### WHAT YOU ARE ASKED TO DO
Transcribe only the lines from the line with "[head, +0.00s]" through the line with "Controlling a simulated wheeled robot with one", exactly, counting both of those lines as part of the stretch.

### RECORDS SUPPLIED
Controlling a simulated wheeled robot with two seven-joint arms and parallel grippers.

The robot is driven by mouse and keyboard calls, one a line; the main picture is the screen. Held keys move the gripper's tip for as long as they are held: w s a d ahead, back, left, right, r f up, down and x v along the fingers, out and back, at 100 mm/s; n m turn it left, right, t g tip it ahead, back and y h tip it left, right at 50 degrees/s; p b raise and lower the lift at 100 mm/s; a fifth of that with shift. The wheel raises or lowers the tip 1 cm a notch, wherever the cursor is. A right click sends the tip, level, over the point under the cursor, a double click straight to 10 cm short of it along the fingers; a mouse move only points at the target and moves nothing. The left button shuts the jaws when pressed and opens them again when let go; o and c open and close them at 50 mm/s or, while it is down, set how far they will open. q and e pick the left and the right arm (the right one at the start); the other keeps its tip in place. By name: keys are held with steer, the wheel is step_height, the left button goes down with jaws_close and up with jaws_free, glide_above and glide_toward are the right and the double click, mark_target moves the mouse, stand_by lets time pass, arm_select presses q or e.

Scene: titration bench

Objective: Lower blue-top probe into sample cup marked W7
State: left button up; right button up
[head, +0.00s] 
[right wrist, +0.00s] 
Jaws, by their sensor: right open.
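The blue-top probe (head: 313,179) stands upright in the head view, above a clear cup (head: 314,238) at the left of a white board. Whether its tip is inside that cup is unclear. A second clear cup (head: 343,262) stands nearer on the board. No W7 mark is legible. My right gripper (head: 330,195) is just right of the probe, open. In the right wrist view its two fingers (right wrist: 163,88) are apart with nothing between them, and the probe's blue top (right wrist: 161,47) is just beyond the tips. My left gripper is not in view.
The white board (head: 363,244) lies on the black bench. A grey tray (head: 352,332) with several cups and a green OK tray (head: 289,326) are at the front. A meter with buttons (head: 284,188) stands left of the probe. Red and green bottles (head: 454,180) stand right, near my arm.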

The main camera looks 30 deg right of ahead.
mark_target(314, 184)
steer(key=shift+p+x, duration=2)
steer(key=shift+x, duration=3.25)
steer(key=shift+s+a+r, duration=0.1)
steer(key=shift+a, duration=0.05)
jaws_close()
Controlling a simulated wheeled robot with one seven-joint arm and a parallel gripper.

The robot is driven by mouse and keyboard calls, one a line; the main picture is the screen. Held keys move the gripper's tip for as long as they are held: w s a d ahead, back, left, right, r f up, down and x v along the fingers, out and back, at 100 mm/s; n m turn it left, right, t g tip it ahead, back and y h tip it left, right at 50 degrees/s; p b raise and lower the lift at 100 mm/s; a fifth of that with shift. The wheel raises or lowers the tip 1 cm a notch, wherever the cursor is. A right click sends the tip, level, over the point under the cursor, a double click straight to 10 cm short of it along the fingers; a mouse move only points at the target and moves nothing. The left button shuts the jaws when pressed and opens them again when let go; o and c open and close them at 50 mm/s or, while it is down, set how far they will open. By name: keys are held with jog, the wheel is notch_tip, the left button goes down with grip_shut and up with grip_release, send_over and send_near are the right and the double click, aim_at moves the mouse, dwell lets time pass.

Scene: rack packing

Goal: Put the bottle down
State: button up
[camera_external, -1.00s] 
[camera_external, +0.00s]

### OUTPUT
[head, +0.00s] 
[right wrist, +0.00s] 
Jaws, by their sensor: right open.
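The blue-top probe (head: 313,179) stands upright in the head view, above a clear cup (head: 314,238) at the left of a white board. Whether its tip is inside that cup is unclear. A second clear cup (head: 343,262) stands nearer on the board. No W7 mark is legible. My right gripper (head: 330,195) is just right of the probe, open. In the right wrist view its two fingers (right wrist: 163,88) are apart with nothing between them, and the probe's blue top (right wrist: 161,47) is just beyond the tips. My left gripper is not in view.
The white board (head: 363,244) lies on the black bench. A grey tray (head: 352,332) with several cups and a green OK tray (head: 289,326) are at the front. A meter with buttons (head: 284,188) stands left of the probe. Red and green bottles (head: 454,180) stand right, near my arm.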

The main camera looks 30 deg right of ahead.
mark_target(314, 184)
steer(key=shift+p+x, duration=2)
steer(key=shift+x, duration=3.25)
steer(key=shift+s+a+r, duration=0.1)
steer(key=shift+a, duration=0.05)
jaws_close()
Controlling a simulated wheeled robot with one seven-joint arm and a parallel gripper.

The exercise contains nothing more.